Spark's Work

@formula Macro in StatsModels.jl for Model Matrices

A noticeable shortcoming of the LRMoE.jl package, as of version 0.3.2, is the lack of support for a formula interface.

For example, when fitting (G)LM in R, one can simply call the following without worrying about the data types of the columns. This can be particularly handy when x2 is categorical (e.g. with levels A, B and C).

lm_r = lm(y ~ x1 + x2, data = df)

This is the same case with GLM.jl in Julia (see here).

lm_julia = GLM.lm(@formula(y ~ x1 + x2), df)

Whenever I wanted to fit an LRMoE on the same df, I used to manually code up a feature engineering function to convert the categorical variable x2 into dummy variables (assuming A as the reference level for x2).

function feature_engineering(df)
    features = fill(1, nrow(df))
    features.x1 = df.x1
    features.x2_B = Int.(features.x2 .== "B")
    features.x2_C = Int.(features.x2 .== "C")
    return features
end

This can be quite tedious and error-prone. Fortunately, the StatsModels.jl package provides a @formula macro that can be used to specify the model matrix. This can be quite handy when combined with CategoricalArrays.jl and DataFrames.jl packages.

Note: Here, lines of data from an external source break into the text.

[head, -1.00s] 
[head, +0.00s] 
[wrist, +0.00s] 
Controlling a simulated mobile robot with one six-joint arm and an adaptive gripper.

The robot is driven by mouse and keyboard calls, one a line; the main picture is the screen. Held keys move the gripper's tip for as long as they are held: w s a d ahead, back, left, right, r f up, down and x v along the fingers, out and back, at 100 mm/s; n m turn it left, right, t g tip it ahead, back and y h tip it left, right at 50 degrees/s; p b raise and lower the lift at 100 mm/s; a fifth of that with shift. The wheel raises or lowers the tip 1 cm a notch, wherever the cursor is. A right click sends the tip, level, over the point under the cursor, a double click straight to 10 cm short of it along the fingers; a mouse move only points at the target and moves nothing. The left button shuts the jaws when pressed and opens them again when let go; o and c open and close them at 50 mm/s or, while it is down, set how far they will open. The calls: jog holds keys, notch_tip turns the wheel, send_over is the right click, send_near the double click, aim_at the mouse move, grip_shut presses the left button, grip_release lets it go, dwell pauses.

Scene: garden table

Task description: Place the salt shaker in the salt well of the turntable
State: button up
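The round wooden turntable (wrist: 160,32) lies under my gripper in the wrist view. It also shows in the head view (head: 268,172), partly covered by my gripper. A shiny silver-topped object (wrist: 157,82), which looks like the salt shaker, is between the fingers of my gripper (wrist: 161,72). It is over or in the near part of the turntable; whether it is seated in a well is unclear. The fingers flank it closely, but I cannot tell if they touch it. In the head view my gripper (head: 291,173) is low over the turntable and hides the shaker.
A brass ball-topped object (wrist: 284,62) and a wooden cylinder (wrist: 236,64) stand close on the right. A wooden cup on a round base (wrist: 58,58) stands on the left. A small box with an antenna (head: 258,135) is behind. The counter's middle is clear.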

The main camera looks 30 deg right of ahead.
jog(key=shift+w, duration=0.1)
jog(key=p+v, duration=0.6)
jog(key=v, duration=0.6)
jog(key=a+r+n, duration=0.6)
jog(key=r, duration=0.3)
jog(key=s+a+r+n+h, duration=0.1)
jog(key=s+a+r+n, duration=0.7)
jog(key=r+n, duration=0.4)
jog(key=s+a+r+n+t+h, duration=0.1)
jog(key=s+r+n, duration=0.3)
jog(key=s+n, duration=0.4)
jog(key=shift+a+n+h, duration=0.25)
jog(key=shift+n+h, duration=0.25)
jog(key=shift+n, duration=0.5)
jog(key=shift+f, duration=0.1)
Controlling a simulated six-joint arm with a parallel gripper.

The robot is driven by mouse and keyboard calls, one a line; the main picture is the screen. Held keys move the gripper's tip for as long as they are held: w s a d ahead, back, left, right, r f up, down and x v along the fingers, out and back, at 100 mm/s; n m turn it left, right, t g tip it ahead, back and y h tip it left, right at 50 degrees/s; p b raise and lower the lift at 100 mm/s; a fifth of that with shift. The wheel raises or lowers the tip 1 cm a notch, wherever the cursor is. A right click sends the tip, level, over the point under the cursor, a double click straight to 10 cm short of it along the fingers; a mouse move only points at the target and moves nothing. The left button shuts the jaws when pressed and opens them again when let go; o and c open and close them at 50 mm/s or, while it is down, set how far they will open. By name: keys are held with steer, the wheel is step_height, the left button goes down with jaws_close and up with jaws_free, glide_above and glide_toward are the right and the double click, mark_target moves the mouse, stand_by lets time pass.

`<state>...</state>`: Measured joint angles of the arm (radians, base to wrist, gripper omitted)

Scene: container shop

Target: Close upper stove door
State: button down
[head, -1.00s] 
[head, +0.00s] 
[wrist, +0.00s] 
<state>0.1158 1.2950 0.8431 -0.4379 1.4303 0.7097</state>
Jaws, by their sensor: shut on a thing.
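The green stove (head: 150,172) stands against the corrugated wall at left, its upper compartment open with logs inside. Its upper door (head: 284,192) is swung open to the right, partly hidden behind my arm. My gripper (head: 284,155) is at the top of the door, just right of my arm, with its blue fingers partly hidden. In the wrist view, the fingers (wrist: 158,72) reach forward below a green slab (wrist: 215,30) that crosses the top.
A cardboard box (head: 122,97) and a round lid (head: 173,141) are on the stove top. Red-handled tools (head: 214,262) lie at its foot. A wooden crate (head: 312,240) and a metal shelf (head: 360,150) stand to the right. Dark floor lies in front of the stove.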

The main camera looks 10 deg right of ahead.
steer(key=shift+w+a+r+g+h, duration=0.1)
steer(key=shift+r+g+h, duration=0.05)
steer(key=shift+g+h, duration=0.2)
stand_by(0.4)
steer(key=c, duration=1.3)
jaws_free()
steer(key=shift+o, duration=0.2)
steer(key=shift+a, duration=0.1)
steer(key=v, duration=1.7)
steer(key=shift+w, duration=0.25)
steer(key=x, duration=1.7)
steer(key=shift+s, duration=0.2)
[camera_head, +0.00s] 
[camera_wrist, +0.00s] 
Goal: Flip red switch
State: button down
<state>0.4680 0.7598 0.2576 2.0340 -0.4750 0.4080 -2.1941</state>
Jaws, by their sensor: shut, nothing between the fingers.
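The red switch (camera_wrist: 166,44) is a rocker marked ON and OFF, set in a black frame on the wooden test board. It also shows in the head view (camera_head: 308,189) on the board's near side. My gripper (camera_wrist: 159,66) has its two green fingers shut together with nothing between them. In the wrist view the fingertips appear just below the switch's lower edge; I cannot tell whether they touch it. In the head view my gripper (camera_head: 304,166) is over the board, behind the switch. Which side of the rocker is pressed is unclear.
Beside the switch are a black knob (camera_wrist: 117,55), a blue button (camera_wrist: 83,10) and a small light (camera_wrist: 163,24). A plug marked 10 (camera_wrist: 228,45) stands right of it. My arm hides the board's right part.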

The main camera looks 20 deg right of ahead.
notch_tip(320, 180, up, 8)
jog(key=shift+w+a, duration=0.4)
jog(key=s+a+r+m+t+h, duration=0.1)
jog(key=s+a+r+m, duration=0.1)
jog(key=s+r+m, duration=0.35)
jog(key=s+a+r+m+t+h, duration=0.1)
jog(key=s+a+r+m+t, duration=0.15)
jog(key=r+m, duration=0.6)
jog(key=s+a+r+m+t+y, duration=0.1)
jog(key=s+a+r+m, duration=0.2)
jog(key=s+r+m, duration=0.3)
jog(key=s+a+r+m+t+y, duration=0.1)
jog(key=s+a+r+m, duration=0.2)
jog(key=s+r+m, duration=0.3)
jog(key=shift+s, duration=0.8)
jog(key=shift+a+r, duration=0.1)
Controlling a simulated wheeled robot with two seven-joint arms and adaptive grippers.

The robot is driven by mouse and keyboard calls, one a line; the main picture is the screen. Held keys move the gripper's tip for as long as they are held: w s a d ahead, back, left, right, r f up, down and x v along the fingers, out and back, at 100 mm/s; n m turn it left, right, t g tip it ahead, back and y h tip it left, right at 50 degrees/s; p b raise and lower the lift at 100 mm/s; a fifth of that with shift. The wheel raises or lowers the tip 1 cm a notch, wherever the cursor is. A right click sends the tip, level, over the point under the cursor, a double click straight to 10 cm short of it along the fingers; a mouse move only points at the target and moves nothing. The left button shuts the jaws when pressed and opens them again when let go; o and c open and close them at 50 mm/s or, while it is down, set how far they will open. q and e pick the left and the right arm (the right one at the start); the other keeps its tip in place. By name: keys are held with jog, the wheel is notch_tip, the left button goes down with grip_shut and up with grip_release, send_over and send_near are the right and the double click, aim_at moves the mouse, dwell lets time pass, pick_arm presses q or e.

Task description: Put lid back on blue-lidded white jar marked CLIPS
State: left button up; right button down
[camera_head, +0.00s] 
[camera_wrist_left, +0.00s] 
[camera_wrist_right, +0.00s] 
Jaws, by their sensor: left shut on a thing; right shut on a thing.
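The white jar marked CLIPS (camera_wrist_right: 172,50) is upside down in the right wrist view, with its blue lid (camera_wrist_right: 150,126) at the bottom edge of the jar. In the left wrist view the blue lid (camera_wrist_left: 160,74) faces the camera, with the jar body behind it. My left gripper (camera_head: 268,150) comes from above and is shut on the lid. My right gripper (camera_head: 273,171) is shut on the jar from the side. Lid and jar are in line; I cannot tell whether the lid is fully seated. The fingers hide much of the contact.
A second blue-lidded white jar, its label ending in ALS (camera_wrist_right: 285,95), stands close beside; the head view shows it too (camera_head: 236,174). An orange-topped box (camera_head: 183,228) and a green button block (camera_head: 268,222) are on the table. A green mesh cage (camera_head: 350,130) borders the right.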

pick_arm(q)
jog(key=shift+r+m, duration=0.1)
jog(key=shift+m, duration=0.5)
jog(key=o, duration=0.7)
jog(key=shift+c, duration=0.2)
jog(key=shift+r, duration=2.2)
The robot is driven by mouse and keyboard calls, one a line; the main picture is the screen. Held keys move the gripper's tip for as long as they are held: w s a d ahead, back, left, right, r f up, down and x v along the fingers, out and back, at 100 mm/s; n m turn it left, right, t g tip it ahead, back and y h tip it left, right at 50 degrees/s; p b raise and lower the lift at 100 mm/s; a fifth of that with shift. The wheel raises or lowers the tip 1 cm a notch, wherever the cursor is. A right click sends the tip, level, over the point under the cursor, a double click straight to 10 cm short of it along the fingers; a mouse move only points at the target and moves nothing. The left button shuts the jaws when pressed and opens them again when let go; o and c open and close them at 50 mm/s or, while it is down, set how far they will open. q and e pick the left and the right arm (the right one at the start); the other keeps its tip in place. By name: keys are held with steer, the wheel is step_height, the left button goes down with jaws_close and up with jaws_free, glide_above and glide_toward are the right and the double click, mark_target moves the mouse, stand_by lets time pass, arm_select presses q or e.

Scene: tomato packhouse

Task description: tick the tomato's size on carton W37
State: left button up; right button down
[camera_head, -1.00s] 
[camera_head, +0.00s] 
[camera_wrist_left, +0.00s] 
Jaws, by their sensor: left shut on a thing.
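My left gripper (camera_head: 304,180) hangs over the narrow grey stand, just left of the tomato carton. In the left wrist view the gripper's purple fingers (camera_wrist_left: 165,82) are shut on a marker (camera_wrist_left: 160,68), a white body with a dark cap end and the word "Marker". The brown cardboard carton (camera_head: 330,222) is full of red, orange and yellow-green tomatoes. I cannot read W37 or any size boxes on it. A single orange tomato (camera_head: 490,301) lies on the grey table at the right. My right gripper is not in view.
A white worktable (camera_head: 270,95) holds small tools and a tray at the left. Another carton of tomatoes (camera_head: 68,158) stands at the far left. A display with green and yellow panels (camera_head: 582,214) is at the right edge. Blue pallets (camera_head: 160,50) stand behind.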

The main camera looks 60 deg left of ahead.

# If x2 is already stored as a CategoricalArray, that would be perfect
# df_copy = copy(df)
# Otherwise, a bit of copying is needed since DataFrames are immutable
df_copy = df[!, :x1]
df_copy.x2 = CategoricalArray(df.x2; levels=["A", "B", "C"], ordered=true)
df_copy.y = df.y

Next, the @formula macro can be called to generate the model matrix (see here for more details).

# set up a formula
fml = @formula(y ~ x1 + x2)
df_fml_schema = StatsModels.apply_schema(
    fml,
    StatsModels.schema(fml, df_copy)
)
# get y and X
y, X = StatsModels.modelcols(df_fml_schema, df_copy)
# convert y to a matrix, which is needed for LRMoE
y = reshape(y, length(y), 1)
# keep track of the column names
y_col, X_col = StatsModels.coefnames(df_fml_schema)

Now, the y and X matrices can be directly used to fit an LRMoE model.